Work to do:
Using the listing below, copy exactly the lines from the one containing "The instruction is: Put" to the one containing "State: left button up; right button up", both lines included, and no others.

++++++++

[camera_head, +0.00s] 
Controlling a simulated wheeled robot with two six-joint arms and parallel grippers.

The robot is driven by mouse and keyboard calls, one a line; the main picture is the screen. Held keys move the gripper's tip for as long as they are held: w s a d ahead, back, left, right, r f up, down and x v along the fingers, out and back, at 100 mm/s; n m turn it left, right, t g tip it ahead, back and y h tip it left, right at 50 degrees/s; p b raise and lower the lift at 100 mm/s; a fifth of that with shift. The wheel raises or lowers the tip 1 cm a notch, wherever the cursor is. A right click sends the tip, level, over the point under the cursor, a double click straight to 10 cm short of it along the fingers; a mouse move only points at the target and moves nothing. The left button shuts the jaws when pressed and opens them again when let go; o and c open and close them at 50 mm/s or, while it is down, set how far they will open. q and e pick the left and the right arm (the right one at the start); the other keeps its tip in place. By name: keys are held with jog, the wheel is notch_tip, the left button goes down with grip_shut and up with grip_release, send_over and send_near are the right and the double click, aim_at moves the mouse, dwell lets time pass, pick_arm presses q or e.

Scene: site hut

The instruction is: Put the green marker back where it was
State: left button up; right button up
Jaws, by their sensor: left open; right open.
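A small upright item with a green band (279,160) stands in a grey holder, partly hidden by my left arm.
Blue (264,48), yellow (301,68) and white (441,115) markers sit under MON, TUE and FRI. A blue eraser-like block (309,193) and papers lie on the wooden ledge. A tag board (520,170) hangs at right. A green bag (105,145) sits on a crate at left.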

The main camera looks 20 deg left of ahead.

++++++++

The solution:
The instruction is: Put the green marker back where it was
State: left button up; right button up

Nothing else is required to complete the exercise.